┏━━

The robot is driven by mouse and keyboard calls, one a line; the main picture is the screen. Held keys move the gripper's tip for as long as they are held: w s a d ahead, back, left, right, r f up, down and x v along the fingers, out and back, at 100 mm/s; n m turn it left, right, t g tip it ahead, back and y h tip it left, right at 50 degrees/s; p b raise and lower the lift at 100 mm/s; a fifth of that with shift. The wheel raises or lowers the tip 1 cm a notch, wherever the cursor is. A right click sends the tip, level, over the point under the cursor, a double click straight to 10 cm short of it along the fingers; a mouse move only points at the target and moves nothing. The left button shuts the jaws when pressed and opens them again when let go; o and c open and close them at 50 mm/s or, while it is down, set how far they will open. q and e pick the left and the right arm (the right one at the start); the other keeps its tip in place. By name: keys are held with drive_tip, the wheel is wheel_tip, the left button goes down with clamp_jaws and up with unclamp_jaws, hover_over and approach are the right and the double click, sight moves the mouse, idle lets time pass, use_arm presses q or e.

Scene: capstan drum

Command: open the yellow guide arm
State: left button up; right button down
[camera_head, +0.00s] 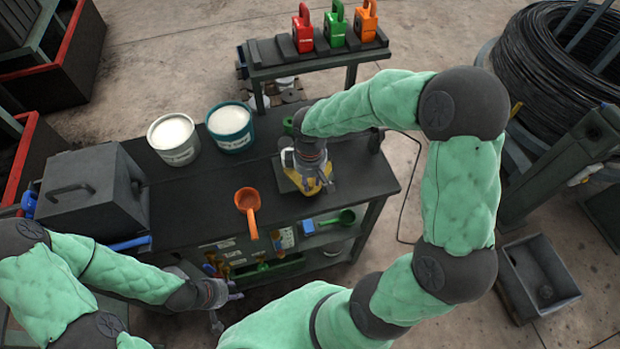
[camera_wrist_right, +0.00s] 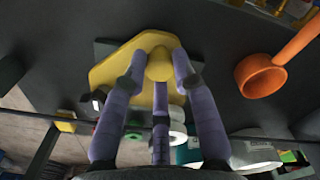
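The yellow guide arm (camera_head: 312,186) sits on the dark bench top under my right gripper. In the right wrist view it is a flat yellow plate (camera_wrist_right: 115,70) with a rounded yellow knob (camera_wrist_right: 159,64). My right gripper (camera_head: 307,172) comes down from above, and its purple fingers (camera_wrist_right: 160,82) stand around the knob, two at its sides and one below it in the picture. Whether they press on the knob cannot be told. My left gripper (camera_head: 226,300) is low at the front of the bench, apart from the guide arm, with its fingers spread and empty.
An orange ladle (camera_head: 248,206) lies left of the guide arm. A white bucket (camera_head: 174,139) and a teal bucket (camera_head: 231,127) stand behind it. A dark box (camera_head: 92,190) is at the bench's left. Red, green and orange blocks (camera_head: 337,25) stand on a back shelf.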

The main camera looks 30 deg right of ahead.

┗━━

## WHAT YOU SHOULD DO
Take the lines from the one holding "Scene: capstan drum" to the one holding "[camera_head, +0.00s]", both lines included, and give them again exactly, with no pictures.

## CORRECT RESPONSE
Scene: capstan drum

Command: open the yellow guide arm
State: left button up; right button down
[camera_head, +0.00s] 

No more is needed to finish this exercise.